EXERCISE DESCRIPTION: Without including any images, repeat the data exactly.
━━━━━ SOURCE MATERIAL ━━━━━
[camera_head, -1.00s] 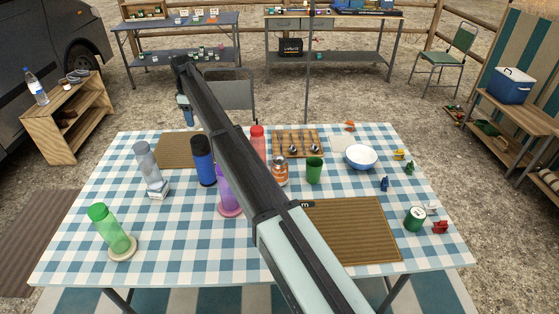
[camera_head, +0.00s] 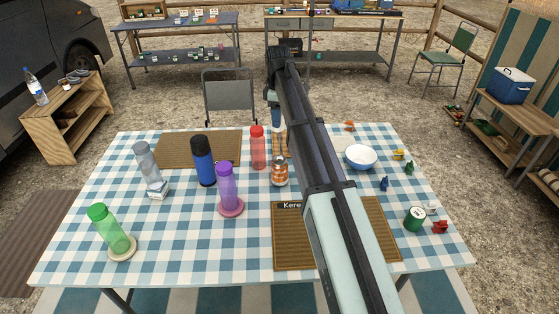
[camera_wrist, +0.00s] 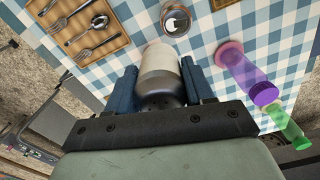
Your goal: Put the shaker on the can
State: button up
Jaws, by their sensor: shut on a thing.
━━━━━
THE SOLUTION:
[camera_head, -1.00s] 
[camera_head, +0.00s] 
[camera_wrist, +0.00s] 
Your goal: Put the shaker on the can
State: button up
Jaws, by their sensor: shut on a thing.

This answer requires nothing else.